Diagram: Each microservice (Orders, Customers, Products) has its own private database, accessible only via its API.
Core Principles and Rationale
The Database per Service pattern is built on the idea of a "bounded context," a central concept in Domain-Driven Design (DDD). Each microservice corresponds to a bounded context, with clear ownership of its domain model and associated data. This separation provides several key advantages:
- Loose Coupling:Services are independent of each other at the data level. A change to a service's database schema only affects that one service. This autonomy is fundamental to achieving independent deployment and scalability.
- Polyglot Persistence:By decoupling databases, each service team is free to choose the data storage technology that is best suited for its specific needs. For example, a User service might use a relational database like PostgreSQL for its transactional nature, while a Product Catalog service might use a NoSQL database like MongoDB for its flexible schema, and a Search service might use Elasticsearch for its powerful text search capabilities. This is known as polyglot persistence.
- Independent Scalability:Each database can be scaled independently based on the specific load and performance requirements of its corresponding microservice. A high-traffic service can have its database scaled up without affecting other, less-used services.

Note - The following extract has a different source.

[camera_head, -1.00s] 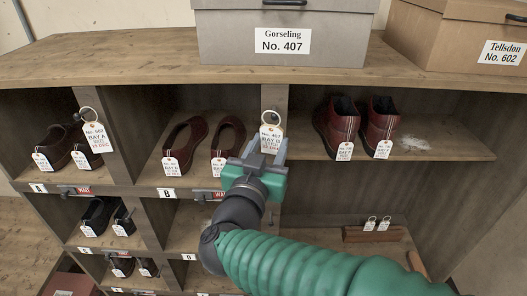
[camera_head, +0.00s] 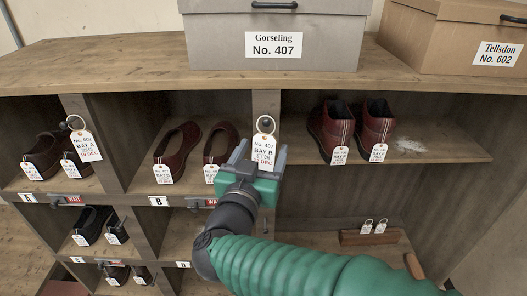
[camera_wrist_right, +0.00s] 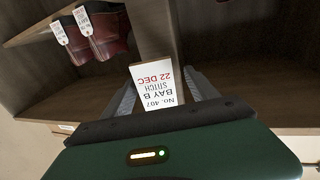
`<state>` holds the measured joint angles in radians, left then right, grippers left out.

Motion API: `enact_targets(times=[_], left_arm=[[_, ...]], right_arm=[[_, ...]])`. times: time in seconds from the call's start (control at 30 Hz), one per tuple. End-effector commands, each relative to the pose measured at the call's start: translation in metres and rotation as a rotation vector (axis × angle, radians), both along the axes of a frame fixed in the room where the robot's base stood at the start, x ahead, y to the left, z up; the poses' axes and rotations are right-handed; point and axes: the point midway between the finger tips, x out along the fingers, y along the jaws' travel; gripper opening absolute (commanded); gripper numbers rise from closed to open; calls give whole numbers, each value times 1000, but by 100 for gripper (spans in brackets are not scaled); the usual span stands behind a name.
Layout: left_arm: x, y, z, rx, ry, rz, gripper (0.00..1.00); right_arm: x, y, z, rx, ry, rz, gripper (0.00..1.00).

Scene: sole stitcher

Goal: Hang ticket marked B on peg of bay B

- Clear Ownership and Expertise:The team responsible for a microservice also owns its database. This promotes expertise and accountability. The team understands the data model intimately and is best equipped to evolve and optimize it.
Challenges Introduced by This Pattern
While the Database per Service pattern is foundational to a successful microservice architecture, it introduces significant complexity, particularly when it comes to data consistency and querying across services.
1. Implementing Transactions Across Services
In a monolithic application, a single ACID transaction can ensure consistency across multiple tables. With distributed databases, this is no longer possible. For example, when a customer places an order, the system needs to verify inventory, process the payment, and create the order. These tasks might be handled by an Inventory Service, a Payment Service, and an Order Service, each with its own database. A simple distributed transaction is not a viable option due to the CAP theorem.
The solution is to use the Saga pattern. A saga is a sequence of local transactions. Each local transaction updates the database in a single service and publishes an event or message that triggers the next local transaction in the saga. If a local transaction fails, the saga executes a series of compensating transactions to undo the preceding changes, thus maintaining data consistency.
2. Querying Data Across Services
Another major challenge is implementing queries that need to join data from multiple services. For instance, how do you find all the recently ordered products for a customer, when customer data is in the Customer Service and order data is in the Order Service? Direct database joins are not possible.
There are two common approaches to solve this:
- API Composition:A higher-level service (like an API Gateway or a dedicated composer service) queries multiple services via their APIs and performs the join in memory. This is simple to implement but can be inefficient for large datasets and may lead to performance issues.
- Command Query Responsibility Segregation (CQRS):This is a more powerful but complex approach. With CQRS, you maintain one or more materialized views that are specifically designed to support the query. An application service keeps these views up to date by subscribing to events published by the services that own the data. For example, a service could listen for "Order Created" and "Customer Updated" events and maintain a denormalized view of customer orders that can be queried efficiently.
Example Scenario: Customer and Order Services
Let's illustrate with a Customer Service and an Order Service.
Customer Service:
- Database:PostgreSQL
- Schema:A `customers` table with `id`, `name`, and `email`.
- API: `GET /customers/{id}`
Order Service:
- Database:MongoDB
- Schema:An `orders` collection with documents containing `orderId`, `customerId`, `orderDate`, and a list of `lineItems`.
- API: `GET /orders?customerId={id}`
To get a customer's name and all their orders, you could use API composition:
// This logic would reside in an API Gateway or a dedicated service
async function getCustomerWithOrders(customerId) {
// 1. Fetch customer details
const customerResponse = await axios.get(`http://customer-service/customers/${customerId}`);
const customer = customerResponse.data;
// 2. Fetch orders for that customer
const ordersResponse = await axios.get(`http://order-service/orders?customerId=${customerId}`);
const orders = ordersResponse.data;
// 3. Combine the data
return {
customerName: customer.name,
orders: orders
};
}
Strategies for Data Synchronization and Consistency
To manage data that is duplicated or spread across services, event-driven architectures are often employed. When a service makes a change to its data, it publishes an event. Other services can subscribe to these events to update their own data. For example, if a customer's name changes in the Customer Service, it can publish a `CustomerNameChanged` event. The Order Service could subscribe to this event to update the customer's name on any cached order data, ensuring eventual consistency.
This approach, known as Eventual Consistency, is a fundamental concept in distributed systems. It acknowledges that there will be a brief period where data across services may be out of sync, but it will eventually become consistent once all events have been processed. Designing systems for eventual consistency requires a shift in mindset from the immediate consistency guaranteed by traditional ACID transactions.
Conclusion
The Database per Service pattern is a cornerstone of microservice architecture. It provides the loose coupling and autonomy necessary for services to be developed, deployed, and scaled independently. This freedom allows teams to innovate faster and choose the best tools for their specific tasks. However, this pattern introduces significant challenges related to distributed data management, such as implementing cross-service transactions and queries. By embracing patterns like Sagas, CQRS, and event-driven architectures, developers can overcome these challenges and build robust, scalable, and resilient systems. The trade-off is a move from the comfort of immediate consistency to the more complex world of eventual consistency, a necessary step for harnessing the full power of microservices.